* **Goal**:
For this exercise, repeat all of the material verbatim apart from its images.

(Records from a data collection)
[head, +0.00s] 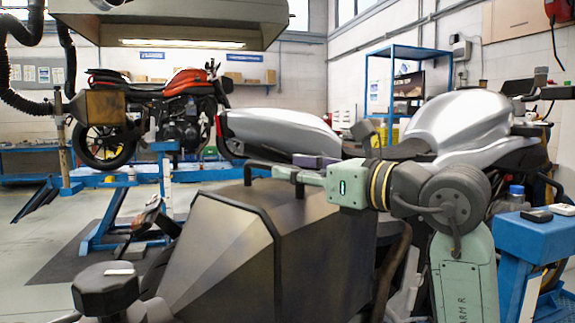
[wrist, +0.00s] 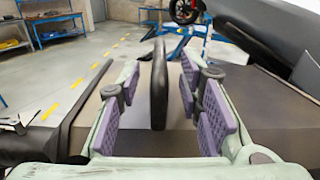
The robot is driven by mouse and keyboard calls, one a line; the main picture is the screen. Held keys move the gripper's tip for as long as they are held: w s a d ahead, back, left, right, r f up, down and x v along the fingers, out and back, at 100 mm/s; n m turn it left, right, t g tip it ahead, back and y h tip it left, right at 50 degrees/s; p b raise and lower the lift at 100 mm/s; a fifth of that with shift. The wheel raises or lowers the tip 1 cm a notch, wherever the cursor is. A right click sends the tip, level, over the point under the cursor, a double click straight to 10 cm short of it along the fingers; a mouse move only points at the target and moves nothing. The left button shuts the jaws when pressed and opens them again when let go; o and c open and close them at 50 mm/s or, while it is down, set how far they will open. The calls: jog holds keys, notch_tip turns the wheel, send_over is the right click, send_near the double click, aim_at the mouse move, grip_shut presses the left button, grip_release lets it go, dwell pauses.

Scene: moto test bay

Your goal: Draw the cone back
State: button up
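The cone (head: 235,245) is a large dark, bronze-grey tapered metal hood in the foreground of the head view. A black bar handle (head: 270,168) stands on its top edge. In the wrist view the handle (wrist: 158,88) rises upright between my fingers, with the cone's dark surface (wrist: 155,143) below. My gripper (wrist: 160,82) is open, with purple-padded fingers on both sides of the handle. A gap shows between the handle and the pads on each side. In the head view my gripper (head: 308,168) reaches in from the right; its fingertips are partly hidden.
A silver motorcycle (head: 460,120) stands close behind my arm at right. A blue stand (head: 537,235) with small items is at far right. A red motorcycle (head: 185,100) sits on a blue lift (head: 110,178) farther back. Open floor (head: 40,235) lies at left.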

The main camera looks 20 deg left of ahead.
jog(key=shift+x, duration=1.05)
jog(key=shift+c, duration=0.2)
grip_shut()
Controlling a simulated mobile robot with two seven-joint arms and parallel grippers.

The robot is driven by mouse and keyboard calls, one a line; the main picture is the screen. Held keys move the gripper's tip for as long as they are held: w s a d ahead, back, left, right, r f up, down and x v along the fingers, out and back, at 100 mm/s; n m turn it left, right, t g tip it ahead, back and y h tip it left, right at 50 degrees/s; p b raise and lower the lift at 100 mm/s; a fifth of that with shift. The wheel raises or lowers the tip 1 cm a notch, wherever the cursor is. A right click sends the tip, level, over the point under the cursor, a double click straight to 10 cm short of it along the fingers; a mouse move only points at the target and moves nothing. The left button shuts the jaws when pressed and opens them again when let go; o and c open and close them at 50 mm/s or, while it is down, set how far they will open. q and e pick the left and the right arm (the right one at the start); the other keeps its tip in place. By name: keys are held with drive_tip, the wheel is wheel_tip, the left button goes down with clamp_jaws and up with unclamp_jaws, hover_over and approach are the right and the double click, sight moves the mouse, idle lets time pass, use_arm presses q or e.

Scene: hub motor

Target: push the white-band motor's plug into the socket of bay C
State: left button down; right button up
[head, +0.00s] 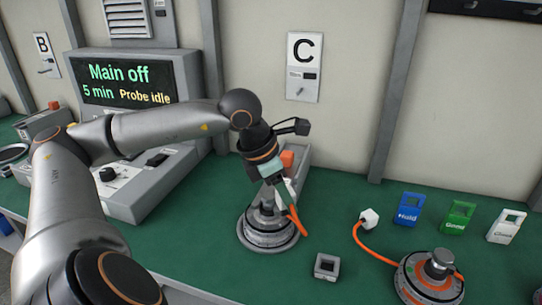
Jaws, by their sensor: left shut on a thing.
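A hub motor (267,238) stands on the green bench below the bay C sign (304,66); its band looks pale, but the colour is hard to make out. My left gripper (281,186) is above this motor, pointing down, shut on a small white plug (284,193) that it partly hides. An orange cable (298,222) hangs from the plug down the motor's right side. A grey box (299,157) with an orange part stands behind the gripper, partly hidden. I cannot clearly see a socket opening or contact with the plug. My right gripper is not in view.
A second motor (430,278) at the right has an orange cable to a loose white plug (369,218). A small grey square block (326,266) lies between the motors. Blue (408,209), green (458,217) and white (505,227) tags stand behind. A console (150,165) stands left.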

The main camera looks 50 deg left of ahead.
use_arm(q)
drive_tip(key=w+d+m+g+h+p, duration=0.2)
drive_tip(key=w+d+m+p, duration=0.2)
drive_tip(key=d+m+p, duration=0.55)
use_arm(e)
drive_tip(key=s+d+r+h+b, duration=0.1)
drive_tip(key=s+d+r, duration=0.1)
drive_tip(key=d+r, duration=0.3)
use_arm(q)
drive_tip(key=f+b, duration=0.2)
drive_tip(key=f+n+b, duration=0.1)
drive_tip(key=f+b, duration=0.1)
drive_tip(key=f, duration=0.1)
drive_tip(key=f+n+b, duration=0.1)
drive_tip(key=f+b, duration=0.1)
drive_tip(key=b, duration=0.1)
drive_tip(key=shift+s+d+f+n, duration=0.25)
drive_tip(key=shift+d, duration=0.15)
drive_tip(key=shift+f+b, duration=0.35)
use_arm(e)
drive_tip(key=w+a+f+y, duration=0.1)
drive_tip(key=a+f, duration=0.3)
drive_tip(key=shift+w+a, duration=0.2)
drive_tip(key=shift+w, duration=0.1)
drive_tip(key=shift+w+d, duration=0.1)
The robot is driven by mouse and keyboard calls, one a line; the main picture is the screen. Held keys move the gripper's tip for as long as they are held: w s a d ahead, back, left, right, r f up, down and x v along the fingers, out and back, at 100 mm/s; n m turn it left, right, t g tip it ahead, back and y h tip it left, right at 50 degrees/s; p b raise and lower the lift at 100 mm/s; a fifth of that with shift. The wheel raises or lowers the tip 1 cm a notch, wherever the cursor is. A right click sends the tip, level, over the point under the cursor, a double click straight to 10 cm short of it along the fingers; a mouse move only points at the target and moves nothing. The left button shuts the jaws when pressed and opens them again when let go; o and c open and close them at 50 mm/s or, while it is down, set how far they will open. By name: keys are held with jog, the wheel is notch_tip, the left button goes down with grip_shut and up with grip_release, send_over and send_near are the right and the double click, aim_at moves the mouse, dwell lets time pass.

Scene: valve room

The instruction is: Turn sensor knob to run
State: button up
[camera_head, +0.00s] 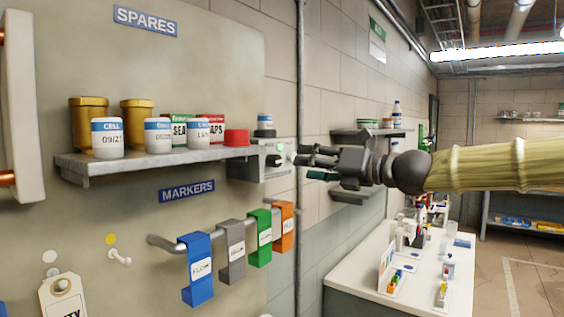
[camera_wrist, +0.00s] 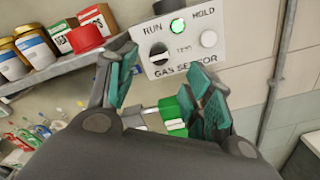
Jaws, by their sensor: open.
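The gas sensor box (camera_head: 262,163) is a pale panel on the wall at the right end of the spares shelf. In the wrist view its face (camera_wrist: 185,60) reads RUN, HOLD, TEST and GAS SENSOR. A dark round knob (camera_wrist: 158,53) sits at its left, below RUN; its exact pointing is too small to tell. A lit green lamp (camera_wrist: 177,26) is at the top and a white button (camera_wrist: 208,39) at the right. My gripper (camera_head: 308,162) is open and empty, just right of the box, fingers towards it. In the wrist view the fingers (camera_wrist: 167,76) spread below the panel, apart from the knob.
The shelf (camera_head: 150,162) holds several jars and a red cap (camera_head: 237,137), close left of the box. Below, coloured marker tags (camera_head: 197,268) hang on a rail. A white bench (camera_head: 385,285) stands lower right.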

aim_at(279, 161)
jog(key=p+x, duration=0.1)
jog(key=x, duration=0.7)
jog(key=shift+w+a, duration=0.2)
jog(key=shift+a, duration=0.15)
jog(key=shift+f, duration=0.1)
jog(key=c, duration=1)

* **Response to the task**:
[head, +0.00s] 
[wrist, +0.00s] 
The robot is driven by mouse and keyboard calls, one a line; the main picture is the screen. Held keys move the gripper's tip for as long as they are held: w s a d ahead, back, left, right, r f up, down and x v along the fingers, out and back, at 100 mm/s; n m turn it left, right, t g tip it ahead, back and y h tip it left, right at 50 degrees/s; p b raise and lower the lift at 100 mm/s; a fifth of that with shift. The wheel raises or lowers the tip 1 cm a notch, wherever the cursor is. A right click sends the tip, level, over the point under the cursor, a double click straight to 10 cm short of it along the fingers; a mouse move only points at the target and moves nothing. The left button shuts the jaws when pressed and opens them again when let go; o and c open and close them at 50 mm/s or, while it is down, set how far they will open. The calls: jog holds keys, notch_tip turns the wheel, send_over is the right click, send_near the double click, aim_at the mouse move, grip_shut presses the left button, grip_release lets it go, dwell pauses.

Scene: moto test bay

Your goal: Draw the cone back
State: button up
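The cone (head: 235,245) is a large dark, bronze-grey tapered metal hood in the foreground of the head view. A black bar handle (head: 270,168) stands on its top edge. In the wrist view the handle (wrist: 158,88) rises upright between my fingers, with the cone's dark surface (wrist: 155,143) below. My gripper (wrist: 160,82) is open, with purple-padded fingers on both sides of the handle. A gap shows between the handle and the pads on each side. In the head view my gripper (head: 308,168) reaches in from the right; its fingertips are partly hidden.
A silver motorcycle (head: 460,120) stands close behind my arm at right. A blue stand (head: 537,235) with small items is at far right. A red motorcycle (head: 185,100) sits on a blue lift (head: 110,178) farther back. Open floor (head: 40,235) lies at left.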

The main camera looks 20 deg left of ahead.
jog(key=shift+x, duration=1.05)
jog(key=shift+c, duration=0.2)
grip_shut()
Controlling a simulated mobile robot with two seven-joint arms and parallel grippers.

The robot is driven by mouse and keyboard calls, one a line; the main picture is the screen. Held keys move the gripper's tip for as long as they are held: w s a d ahead, back, left, right, r f up, down and x v along the fingers, out and back, at 100 mm/s; n m turn it left, right, t g tip it ahead, back and y h tip it left, right at 50 degrees/s; p b raise and lower the lift at 100 mm/s; a fifth of that with shift. The wheel raises or lowers the tip 1 cm a notch, wherever the cursor is. A right click sends the tip, level, over the point under the cursor, a double click straight to 10 cm short of it along the fingers; a mouse move only points at the target and moves nothing. The left button shuts the jaws when pressed and opens them again when let go; o and c open and close them at 50 mm/s or, while it is down, set how far they will open. q and e pick the left and the right arm (the right one at the start); the other keeps its tip in place. By name: keys are held with drive_tip, the wheel is wheel_tip, the left button goes down with clamp_jaws and up with unclamp_jaws, hover_over and approach are the right and the double click, sight moves the mouse, idle lets time pass, use_arm presses q or e.

Scene: hub motor

Target: push the white-band motor's plug into the socket of bay C
State: left button down; right button up
[head, +0.00s] 
Jaws, by their sensor: left shut on a thing.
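A hub motor (267,238) stands on the green bench below the bay C sign (304,66); its band looks pale, but the colour is hard to make out. My left gripper (281,186) is above this motor, pointing down, shut on a small white plug (284,193) that it partly hides. An orange cable (298,222) hangs from the plug down the motor's right side. A grey box (299,157) with an orange part stands behind the gripper, partly hidden. I cannot clearly see a socket opening or contact with the plug. My right gripper is not in view.
A second motor (430,278) at the right has an orange cable to a loose white plug (369,218). A small grey square block (326,266) lies between the motors. Blue (408,209), green (458,217) and white (505,227) tags stand behind. A console (150,165) stands left.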

The main camera looks 50 deg left of ahead.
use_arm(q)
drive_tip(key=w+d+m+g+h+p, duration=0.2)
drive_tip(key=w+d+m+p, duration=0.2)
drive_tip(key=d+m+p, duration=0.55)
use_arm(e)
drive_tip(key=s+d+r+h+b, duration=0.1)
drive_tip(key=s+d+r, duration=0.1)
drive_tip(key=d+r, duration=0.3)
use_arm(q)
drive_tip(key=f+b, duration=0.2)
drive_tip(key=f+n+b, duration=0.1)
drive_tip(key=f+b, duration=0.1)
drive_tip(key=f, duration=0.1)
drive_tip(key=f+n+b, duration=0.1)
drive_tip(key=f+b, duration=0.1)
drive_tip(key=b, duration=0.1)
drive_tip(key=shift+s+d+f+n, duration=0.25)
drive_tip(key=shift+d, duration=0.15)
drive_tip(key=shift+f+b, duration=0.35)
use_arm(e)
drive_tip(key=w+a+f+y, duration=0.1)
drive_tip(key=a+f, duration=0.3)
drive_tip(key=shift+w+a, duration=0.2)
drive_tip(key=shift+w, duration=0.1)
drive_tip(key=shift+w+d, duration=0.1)
The robot is driven by mouse and keyboard calls, one a line; the main picture is the screen. Held keys move the gripper's tip for as long as they are held: w s a d ahead, back, left, right, r f up, down and x v along the fingers, out and back, at 100 mm/s; n m turn it left, right, t g tip it ahead, back and y h tip it left, right at 50 degrees/s; p b raise and lower the lift at 100 mm/s; a fifth of that with shift. The wheel raises or lowers the tip 1 cm a notch, wherever the cursor is. A right click sends the tip, level, over the point under the cursor, a double click straight to 10 cm short of it along the fingers; a mouse move only points at the target and moves nothing. The left button shuts the jaws when pressed and opens them again when let go; o and c open and close them at 50 mm/s or, while it is down, set how far they will open. By name: keys are held with jog, the wheel is notch_tip, the left button goes down with grip_shut and up with grip_release, send_over and send_near are the right and the double click, aim_at moves the mouse, dwell lets time pass.

Scene: valve room

The instruction is: Turn sensor knob to run
State: button up
[camera_head, +0.00s] 
[camera_wrist, +0.00s] 
Jaws, by their sensor: open.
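The gas sensor box (camera_head: 262,163) is a pale panel on the wall at the right end of the spares shelf. In the wrist view its face (camera_wrist: 185,60) reads RUN, HOLD, TEST and GAS SENSOR. A dark round knob (camera_wrist: 158,53) sits at its left, below RUN; its exact pointing is too small to tell. A lit green lamp (camera_wrist: 177,26) is at the top and a white button (camera_wrist: 208,39) at the right. My gripper (camera_head: 308,162) is open and empty, just right of the box, fingers towards it. In the wrist view the fingers (camera_wrist: 167,76) spread below the panel, apart from the knob.
The shelf (camera_head: 150,162) holds several jars and a red cap (camera_head: 237,137), close left of the box. Below, coloured marker tags (camera_head: 197,268) hang on a rail. A white bench (camera_head: 385,285) stands lower right.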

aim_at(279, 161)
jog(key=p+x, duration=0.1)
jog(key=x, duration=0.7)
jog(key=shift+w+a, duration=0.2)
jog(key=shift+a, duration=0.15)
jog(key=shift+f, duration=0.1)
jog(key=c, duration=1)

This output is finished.